• _Task goal_: Exactly and only the lines from the first entry through the line with "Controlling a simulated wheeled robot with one" should be copied, both ends included, with no pictures.

* Start Dataset entries *

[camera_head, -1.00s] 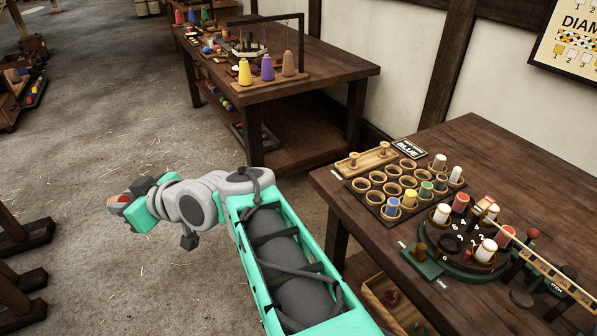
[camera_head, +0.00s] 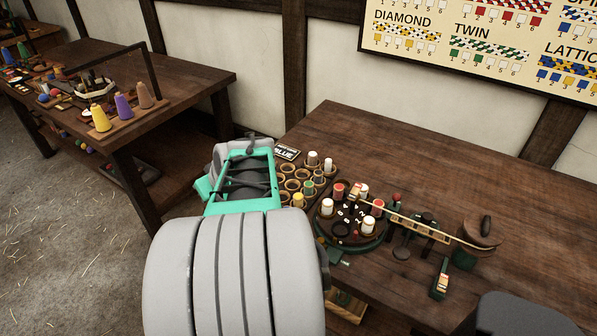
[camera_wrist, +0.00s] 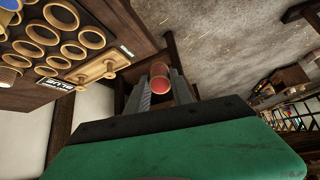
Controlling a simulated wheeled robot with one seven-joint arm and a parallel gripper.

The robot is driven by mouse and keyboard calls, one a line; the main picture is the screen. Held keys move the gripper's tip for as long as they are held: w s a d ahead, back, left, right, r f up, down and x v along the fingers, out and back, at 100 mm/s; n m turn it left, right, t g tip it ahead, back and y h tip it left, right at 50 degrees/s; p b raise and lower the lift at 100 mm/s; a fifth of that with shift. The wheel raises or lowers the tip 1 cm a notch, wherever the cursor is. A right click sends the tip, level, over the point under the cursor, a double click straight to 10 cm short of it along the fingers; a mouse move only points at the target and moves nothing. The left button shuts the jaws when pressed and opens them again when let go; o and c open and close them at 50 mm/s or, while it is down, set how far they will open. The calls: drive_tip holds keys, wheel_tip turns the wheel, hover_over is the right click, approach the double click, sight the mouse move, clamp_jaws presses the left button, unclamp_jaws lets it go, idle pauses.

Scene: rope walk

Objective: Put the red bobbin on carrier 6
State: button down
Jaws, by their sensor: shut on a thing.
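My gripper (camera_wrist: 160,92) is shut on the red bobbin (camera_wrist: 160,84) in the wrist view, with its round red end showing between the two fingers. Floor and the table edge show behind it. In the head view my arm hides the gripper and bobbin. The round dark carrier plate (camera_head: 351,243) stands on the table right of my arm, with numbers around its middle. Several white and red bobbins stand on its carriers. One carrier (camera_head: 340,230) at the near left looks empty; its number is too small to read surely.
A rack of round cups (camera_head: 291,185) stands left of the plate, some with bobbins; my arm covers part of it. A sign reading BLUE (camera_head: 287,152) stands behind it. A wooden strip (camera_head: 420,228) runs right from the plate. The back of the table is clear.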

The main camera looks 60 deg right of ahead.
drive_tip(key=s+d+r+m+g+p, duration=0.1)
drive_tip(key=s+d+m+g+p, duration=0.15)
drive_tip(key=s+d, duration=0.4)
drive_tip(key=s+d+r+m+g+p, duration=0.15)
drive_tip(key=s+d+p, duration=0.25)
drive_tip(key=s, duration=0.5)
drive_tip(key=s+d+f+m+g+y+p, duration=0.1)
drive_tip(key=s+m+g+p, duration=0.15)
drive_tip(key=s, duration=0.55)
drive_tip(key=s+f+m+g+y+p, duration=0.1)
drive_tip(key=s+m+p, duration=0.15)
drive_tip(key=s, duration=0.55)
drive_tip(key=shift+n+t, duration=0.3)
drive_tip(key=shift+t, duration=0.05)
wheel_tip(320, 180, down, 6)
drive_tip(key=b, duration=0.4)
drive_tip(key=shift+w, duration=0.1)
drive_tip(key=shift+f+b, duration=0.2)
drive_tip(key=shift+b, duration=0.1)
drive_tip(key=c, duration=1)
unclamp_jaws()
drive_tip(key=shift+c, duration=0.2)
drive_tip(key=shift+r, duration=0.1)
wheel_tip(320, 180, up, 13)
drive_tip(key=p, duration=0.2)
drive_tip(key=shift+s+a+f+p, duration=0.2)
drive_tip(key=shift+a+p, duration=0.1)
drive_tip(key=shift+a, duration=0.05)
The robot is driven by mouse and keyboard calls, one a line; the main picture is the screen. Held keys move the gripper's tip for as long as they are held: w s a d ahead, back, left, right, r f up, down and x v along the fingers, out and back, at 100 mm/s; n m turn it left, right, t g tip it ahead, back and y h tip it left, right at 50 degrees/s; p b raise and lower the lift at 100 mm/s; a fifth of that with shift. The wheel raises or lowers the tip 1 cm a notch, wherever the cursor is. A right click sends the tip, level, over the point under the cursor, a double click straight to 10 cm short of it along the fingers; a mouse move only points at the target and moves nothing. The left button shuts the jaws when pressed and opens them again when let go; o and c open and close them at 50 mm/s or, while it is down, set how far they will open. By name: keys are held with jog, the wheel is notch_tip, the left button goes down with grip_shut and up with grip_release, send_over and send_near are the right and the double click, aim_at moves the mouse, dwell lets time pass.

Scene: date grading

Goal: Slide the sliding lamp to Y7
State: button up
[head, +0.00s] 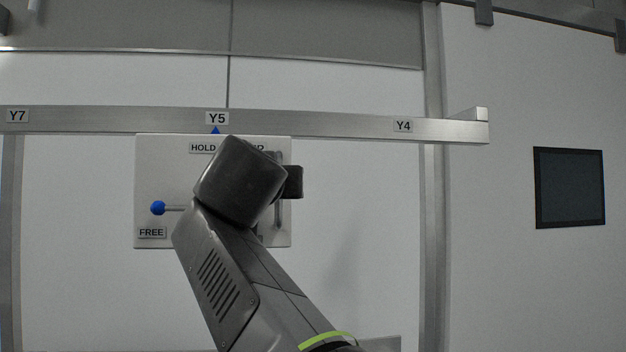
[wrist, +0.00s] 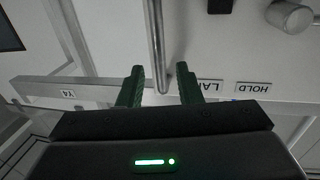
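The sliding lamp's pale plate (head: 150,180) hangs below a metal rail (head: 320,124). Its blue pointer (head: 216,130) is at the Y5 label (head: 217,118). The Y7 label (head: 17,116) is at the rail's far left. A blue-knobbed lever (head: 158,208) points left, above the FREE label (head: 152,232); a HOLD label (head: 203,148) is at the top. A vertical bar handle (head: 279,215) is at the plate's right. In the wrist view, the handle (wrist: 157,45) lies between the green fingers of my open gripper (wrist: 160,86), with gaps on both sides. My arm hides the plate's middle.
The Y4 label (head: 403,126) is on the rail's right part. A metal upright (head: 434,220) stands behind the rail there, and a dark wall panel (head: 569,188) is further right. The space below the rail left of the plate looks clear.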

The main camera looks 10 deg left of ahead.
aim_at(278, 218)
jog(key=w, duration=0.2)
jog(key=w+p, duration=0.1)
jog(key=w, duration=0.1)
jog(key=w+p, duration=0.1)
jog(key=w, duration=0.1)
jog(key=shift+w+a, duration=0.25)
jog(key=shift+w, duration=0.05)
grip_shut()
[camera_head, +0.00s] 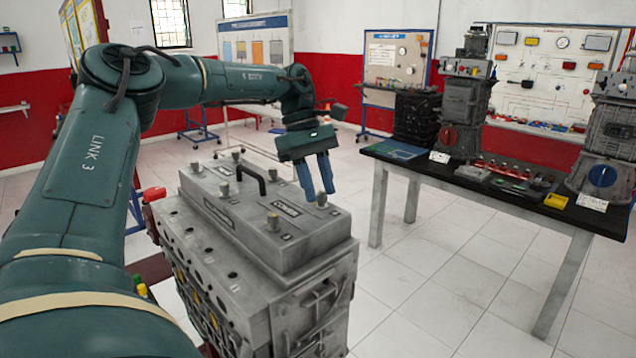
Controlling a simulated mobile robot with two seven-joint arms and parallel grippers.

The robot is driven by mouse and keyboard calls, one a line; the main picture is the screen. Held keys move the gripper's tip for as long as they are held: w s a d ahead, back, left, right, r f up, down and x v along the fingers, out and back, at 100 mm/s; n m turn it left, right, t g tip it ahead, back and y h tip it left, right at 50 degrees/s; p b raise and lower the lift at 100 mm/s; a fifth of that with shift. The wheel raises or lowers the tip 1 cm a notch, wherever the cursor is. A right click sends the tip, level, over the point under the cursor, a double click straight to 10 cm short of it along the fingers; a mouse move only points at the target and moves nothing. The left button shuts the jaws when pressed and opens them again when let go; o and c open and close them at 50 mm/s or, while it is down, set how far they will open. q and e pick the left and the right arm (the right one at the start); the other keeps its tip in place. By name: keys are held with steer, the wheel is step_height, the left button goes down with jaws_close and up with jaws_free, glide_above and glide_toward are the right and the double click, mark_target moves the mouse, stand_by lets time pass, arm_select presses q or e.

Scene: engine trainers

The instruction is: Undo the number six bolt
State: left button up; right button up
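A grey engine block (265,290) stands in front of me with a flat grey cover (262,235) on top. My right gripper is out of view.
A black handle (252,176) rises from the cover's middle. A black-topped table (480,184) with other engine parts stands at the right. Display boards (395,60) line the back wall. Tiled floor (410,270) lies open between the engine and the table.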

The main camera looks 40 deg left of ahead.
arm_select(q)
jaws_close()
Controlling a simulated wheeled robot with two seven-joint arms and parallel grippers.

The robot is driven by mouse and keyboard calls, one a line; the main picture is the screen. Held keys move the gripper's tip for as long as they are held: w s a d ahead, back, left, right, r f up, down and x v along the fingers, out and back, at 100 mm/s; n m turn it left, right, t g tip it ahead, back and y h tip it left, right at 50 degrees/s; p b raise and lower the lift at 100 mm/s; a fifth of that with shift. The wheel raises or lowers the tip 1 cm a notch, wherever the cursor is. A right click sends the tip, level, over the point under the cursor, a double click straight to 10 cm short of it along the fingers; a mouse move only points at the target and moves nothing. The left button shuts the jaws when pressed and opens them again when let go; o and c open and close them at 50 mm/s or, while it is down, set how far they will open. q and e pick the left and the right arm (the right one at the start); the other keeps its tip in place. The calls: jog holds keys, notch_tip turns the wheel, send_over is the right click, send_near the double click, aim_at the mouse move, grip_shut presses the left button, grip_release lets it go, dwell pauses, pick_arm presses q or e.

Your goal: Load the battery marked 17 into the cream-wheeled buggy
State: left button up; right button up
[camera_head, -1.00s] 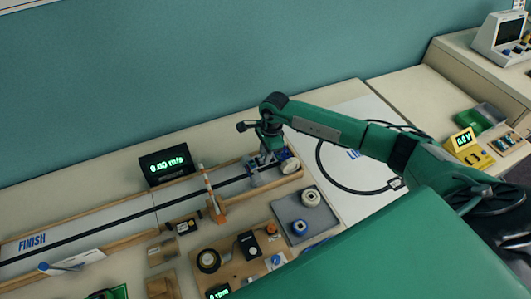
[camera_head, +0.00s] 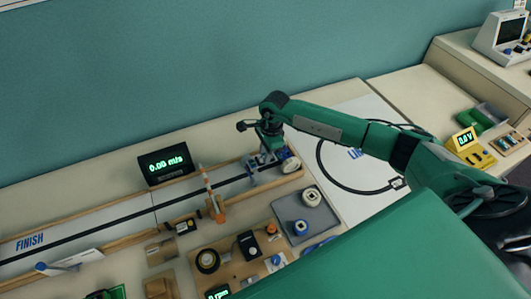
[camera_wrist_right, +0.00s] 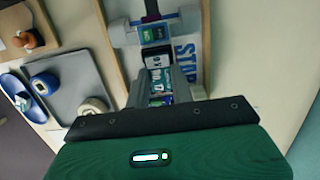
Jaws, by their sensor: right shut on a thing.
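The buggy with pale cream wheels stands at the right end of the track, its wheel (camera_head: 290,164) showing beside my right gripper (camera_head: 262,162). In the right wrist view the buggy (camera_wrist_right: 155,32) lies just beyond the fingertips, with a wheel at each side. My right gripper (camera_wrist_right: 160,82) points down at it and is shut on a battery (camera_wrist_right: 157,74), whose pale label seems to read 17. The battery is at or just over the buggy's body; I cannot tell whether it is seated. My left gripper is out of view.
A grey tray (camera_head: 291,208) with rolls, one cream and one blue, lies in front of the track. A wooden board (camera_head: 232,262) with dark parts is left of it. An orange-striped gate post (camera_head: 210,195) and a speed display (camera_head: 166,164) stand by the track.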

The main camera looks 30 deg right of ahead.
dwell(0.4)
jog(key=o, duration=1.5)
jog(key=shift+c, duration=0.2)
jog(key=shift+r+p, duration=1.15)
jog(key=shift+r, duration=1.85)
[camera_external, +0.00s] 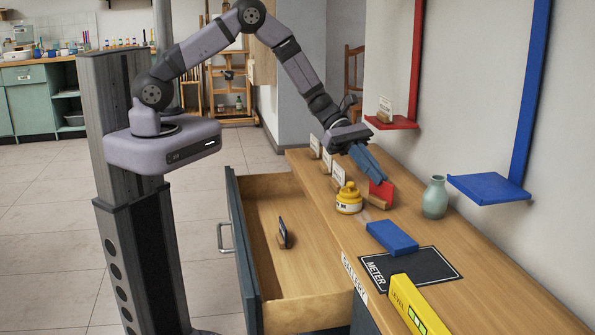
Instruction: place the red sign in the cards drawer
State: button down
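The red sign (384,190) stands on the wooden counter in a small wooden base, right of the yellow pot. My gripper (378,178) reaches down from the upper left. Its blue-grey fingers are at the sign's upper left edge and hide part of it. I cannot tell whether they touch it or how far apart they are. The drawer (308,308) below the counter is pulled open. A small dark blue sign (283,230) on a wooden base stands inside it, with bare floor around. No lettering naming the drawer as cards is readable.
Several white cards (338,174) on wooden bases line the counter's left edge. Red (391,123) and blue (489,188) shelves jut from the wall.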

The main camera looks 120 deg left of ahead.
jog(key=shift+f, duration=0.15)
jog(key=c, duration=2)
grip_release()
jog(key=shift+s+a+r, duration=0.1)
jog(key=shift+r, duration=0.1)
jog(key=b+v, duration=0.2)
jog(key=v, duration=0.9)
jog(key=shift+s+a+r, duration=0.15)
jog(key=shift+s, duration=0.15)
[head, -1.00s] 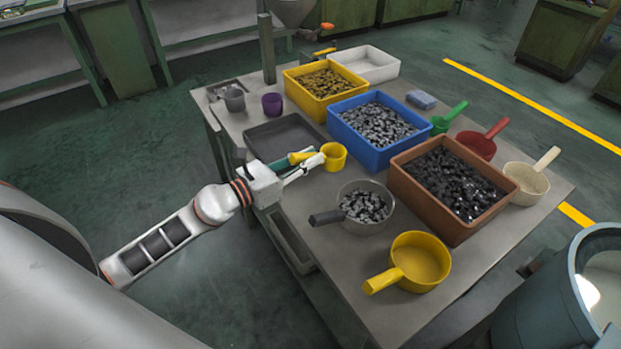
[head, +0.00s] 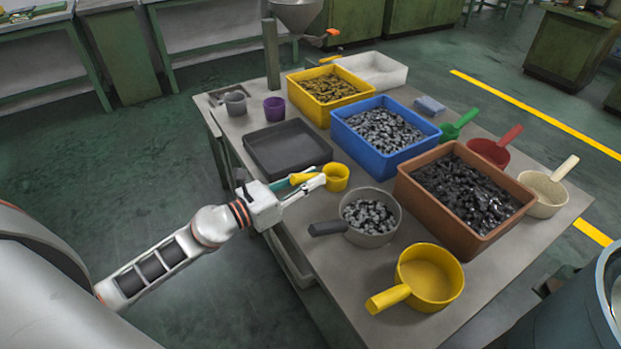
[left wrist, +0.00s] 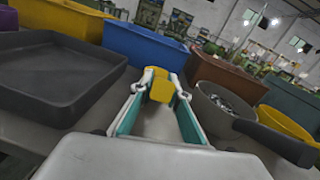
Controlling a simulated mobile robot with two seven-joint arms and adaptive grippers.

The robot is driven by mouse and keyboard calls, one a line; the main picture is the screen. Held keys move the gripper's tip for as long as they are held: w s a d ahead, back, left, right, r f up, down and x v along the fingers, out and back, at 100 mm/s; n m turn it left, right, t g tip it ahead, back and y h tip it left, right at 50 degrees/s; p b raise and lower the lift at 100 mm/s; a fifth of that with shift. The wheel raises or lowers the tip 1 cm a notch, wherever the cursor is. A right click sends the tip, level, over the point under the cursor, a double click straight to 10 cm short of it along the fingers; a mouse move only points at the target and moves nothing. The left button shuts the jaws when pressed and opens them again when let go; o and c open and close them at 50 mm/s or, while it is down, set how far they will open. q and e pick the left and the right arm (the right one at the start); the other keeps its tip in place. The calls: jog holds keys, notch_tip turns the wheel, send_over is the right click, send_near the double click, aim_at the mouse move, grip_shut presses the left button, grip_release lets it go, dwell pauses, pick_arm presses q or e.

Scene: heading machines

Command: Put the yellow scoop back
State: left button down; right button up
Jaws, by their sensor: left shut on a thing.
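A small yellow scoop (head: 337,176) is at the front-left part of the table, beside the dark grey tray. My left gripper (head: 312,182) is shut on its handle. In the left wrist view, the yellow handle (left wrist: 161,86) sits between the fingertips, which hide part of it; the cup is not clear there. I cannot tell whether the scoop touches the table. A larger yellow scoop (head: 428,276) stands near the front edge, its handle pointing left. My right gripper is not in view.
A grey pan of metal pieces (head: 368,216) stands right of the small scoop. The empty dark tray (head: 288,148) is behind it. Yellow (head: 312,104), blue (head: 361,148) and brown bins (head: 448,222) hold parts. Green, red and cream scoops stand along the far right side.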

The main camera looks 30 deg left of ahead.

* End Dataset entries *

• _Finished exercise_:
[camera_head, -1.00s] 
[camera_head, +0.00s] 
[camera_wrist, +0.00s] 
Controlling a simulated wheeled robot with one seven-joint arm and a parallel gripper.

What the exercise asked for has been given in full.